■ **WHAT IS ASKED**: Quote verbatim everything from the line containing "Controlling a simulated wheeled" down to the line containing "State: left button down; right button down", with both of those lines included and no others.

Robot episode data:
▼

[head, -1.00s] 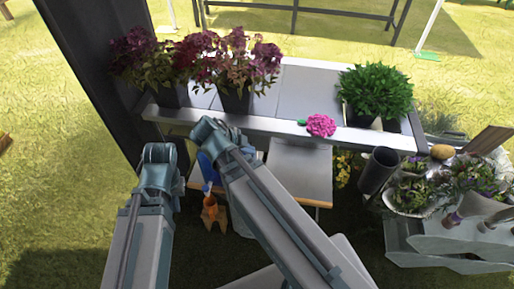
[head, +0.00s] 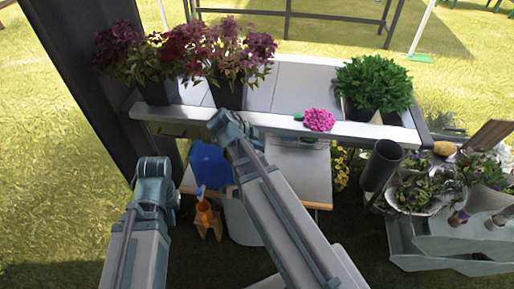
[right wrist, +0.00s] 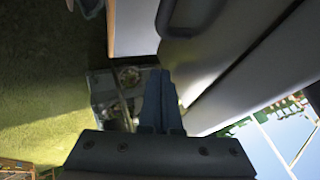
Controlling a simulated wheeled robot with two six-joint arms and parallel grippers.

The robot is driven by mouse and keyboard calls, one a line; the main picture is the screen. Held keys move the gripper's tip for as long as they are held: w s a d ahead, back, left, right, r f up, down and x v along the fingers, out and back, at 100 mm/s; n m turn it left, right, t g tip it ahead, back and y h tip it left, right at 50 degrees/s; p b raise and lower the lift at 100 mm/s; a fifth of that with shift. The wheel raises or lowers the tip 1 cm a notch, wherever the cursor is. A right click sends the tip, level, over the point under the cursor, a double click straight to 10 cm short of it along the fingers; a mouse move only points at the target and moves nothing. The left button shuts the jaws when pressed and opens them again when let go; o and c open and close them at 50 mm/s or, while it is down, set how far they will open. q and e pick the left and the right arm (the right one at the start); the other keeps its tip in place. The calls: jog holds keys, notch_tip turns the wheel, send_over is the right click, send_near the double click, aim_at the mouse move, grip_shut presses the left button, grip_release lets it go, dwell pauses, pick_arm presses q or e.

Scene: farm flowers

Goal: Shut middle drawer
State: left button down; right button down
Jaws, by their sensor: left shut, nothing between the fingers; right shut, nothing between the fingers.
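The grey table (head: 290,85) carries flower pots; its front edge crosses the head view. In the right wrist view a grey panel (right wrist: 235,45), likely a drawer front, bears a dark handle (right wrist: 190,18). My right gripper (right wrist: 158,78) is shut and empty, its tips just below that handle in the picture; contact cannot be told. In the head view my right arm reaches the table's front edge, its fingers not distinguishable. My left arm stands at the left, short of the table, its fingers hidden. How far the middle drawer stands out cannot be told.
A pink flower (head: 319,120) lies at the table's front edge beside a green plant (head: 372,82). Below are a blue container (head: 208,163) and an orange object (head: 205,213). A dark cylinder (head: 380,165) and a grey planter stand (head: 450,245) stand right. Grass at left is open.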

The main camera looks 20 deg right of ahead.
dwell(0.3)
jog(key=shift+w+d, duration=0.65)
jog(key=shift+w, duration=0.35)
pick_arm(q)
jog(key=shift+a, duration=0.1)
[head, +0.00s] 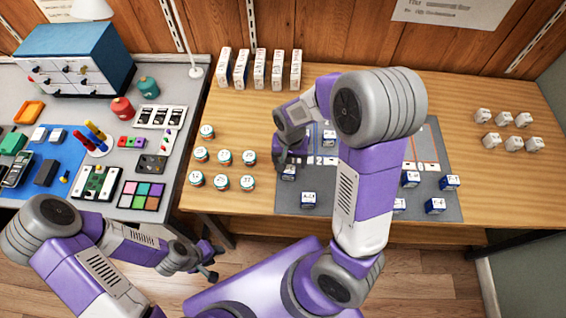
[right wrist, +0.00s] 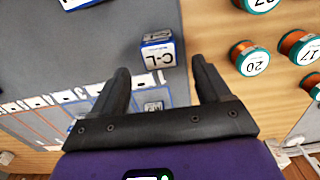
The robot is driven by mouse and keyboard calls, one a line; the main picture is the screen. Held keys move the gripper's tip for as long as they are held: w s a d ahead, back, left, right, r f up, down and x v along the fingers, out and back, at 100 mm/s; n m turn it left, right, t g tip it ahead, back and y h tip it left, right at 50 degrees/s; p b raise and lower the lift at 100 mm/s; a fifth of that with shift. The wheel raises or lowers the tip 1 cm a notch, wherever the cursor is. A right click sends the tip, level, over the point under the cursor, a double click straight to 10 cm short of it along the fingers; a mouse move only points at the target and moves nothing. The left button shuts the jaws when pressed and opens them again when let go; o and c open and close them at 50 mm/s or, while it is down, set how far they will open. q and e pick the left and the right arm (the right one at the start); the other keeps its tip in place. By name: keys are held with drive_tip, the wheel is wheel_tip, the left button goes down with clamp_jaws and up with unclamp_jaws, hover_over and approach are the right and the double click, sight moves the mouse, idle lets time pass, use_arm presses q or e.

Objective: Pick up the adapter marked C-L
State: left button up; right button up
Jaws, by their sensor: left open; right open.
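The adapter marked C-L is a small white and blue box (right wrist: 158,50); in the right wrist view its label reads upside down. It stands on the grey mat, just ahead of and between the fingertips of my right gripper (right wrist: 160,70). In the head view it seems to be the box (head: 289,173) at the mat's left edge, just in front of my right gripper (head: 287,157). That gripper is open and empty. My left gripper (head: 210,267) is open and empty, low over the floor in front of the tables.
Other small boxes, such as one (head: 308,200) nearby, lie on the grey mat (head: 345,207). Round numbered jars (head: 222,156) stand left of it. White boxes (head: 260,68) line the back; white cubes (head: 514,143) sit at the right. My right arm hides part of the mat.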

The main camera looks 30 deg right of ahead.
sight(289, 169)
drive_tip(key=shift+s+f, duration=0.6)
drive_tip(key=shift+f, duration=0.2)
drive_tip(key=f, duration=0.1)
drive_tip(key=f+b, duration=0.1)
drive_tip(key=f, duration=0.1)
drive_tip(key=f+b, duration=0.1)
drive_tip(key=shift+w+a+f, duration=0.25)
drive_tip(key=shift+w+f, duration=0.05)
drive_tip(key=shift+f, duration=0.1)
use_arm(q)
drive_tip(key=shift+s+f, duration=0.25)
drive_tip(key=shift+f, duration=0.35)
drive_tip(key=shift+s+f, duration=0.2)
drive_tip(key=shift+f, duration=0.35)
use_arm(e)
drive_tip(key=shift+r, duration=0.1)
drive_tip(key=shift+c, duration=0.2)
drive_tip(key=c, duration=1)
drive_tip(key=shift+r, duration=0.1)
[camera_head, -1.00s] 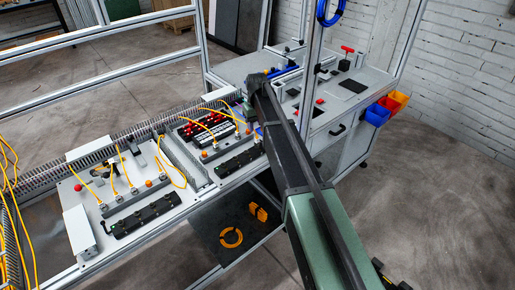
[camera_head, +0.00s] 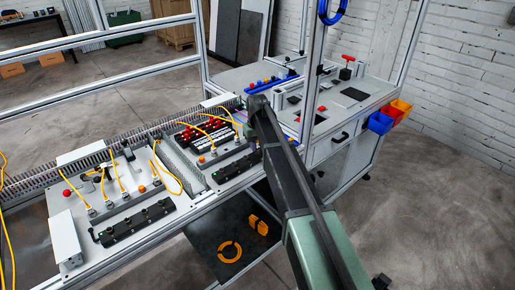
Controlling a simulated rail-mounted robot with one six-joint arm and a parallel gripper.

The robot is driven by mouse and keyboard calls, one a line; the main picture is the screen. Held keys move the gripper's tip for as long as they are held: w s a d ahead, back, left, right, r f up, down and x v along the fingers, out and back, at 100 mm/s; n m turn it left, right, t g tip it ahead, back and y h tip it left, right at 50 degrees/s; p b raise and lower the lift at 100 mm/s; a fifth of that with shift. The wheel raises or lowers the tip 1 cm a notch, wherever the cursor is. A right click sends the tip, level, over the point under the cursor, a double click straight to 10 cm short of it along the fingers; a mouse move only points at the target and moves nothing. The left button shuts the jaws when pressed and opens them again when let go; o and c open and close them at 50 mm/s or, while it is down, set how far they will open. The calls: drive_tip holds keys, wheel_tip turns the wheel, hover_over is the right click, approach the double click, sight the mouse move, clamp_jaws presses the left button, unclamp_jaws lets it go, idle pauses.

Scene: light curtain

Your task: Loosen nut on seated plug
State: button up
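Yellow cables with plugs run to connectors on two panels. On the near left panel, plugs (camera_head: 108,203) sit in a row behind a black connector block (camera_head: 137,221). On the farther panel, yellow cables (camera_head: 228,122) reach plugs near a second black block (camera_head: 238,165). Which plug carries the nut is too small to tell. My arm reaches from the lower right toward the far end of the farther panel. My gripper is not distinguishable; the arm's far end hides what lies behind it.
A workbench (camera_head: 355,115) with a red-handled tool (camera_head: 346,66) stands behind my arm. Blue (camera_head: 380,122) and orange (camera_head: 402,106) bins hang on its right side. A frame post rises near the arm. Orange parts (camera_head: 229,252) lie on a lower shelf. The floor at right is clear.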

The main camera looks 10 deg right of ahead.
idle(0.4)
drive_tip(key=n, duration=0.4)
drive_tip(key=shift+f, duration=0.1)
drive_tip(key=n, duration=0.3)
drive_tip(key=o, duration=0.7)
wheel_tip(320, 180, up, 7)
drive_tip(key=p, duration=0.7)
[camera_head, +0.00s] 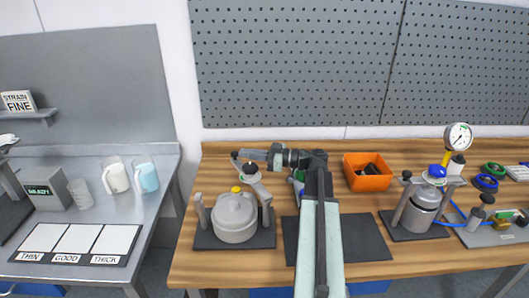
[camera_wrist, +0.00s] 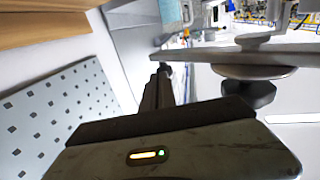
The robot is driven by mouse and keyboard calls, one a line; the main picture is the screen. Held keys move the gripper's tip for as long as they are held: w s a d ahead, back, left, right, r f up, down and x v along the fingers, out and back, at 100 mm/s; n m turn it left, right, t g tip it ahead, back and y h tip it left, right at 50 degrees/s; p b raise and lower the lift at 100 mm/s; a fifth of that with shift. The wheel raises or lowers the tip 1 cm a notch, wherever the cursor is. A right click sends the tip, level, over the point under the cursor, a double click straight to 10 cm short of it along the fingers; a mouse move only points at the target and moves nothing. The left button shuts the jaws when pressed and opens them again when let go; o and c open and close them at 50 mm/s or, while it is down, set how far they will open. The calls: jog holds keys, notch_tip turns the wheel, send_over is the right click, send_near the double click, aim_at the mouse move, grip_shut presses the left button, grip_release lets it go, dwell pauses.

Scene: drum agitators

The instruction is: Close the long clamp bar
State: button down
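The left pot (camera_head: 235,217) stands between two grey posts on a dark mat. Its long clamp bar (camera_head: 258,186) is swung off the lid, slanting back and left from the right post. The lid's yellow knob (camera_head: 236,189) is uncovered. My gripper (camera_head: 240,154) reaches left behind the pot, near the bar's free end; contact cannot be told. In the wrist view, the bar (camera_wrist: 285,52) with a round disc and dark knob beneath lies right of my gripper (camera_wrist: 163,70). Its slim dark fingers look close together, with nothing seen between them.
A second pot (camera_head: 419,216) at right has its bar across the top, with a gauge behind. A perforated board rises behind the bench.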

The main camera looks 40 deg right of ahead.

▲

■ **FINAL RESULT**:
Controlling a simulated wheeled robot with two six-joint arms and parallel grippers.

The robot is driven by mouse and keyboard calls, one a line; the main picture is the screen. Held keys move the gripper's tip for as long as they are held: w s a d ahead, back, left, right, r f up, down and x v along the fingers, out and back, at 100 mm/s; n m turn it left, right, t g tip it ahead, back and y h tip it left, right at 50 degrees/s; p b raise and lower the lift at 100 mm/s; a fifth of that with shift. The wheel raises or lowers the tip 1 cm a notch, wherever the cursor is. A right click sends the tip, level, over the point under the cursor, a double click straight to 10 cm short of it along the fingers; a mouse move only points at the target and moves nothing. The left button shuts the jaws when pressed and opens them again when let go; o and c open and close them at 50 mm/s or, while it is down, set how far they will open. q and e pick the left and the right arm (the right one at the start); the other keeps its tip in place. The calls: jog holds keys, notch_tip turns the wheel, send_over is the right click, send_near the double click, aim_at the mouse move, grip_shut presses the left button, grip_release lets it go, dwell pauses, pick_arm presses q or e.

Scene: farm flowers

Goal: Shut middle drawer
State: left button down; right button down

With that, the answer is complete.